=== TASK TO CARRY OUT ===
Write out only the span of lines that begins at the line with "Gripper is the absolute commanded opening" and ends at the line with "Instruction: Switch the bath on". Keep both end lines, word for word.
|---|
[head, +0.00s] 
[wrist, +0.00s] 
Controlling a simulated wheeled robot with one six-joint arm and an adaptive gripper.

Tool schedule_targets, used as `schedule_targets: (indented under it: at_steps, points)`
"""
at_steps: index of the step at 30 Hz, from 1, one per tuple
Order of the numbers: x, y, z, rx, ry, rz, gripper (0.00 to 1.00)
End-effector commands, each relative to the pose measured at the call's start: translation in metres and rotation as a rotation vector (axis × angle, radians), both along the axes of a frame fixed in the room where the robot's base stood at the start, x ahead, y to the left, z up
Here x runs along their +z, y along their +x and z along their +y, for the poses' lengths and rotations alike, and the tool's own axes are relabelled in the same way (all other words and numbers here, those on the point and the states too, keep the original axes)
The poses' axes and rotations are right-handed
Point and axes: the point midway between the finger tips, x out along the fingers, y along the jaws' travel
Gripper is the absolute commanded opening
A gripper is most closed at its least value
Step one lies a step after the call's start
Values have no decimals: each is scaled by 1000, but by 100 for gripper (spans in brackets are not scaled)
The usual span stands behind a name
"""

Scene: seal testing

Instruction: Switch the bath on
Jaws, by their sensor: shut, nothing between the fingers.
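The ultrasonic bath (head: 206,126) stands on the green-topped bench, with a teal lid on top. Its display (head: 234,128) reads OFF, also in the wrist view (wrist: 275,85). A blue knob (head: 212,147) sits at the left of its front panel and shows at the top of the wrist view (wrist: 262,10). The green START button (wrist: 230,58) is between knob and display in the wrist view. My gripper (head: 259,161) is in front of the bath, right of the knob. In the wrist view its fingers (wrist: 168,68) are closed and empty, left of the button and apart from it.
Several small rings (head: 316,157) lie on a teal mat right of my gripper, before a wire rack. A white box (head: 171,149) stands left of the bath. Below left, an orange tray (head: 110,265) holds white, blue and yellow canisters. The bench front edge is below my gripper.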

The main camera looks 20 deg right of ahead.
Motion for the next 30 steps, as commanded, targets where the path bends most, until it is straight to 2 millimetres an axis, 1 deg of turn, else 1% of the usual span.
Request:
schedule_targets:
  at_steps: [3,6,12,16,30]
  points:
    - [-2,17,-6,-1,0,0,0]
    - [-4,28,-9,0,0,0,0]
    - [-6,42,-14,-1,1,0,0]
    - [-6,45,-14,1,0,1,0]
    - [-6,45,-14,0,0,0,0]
|---|
=== FINAL RESULT ===
Gripper is the absolute commanded opening
A gripper is most closed at its least value
Step one lies a step after the call's start
Values have no decimals: each is scaled by 1000, but by 100 for gripper (spans in brackets are not scaled)
The usual span stands behind a name
"""

Scene: seal testing

Instruction: Switch the bath on

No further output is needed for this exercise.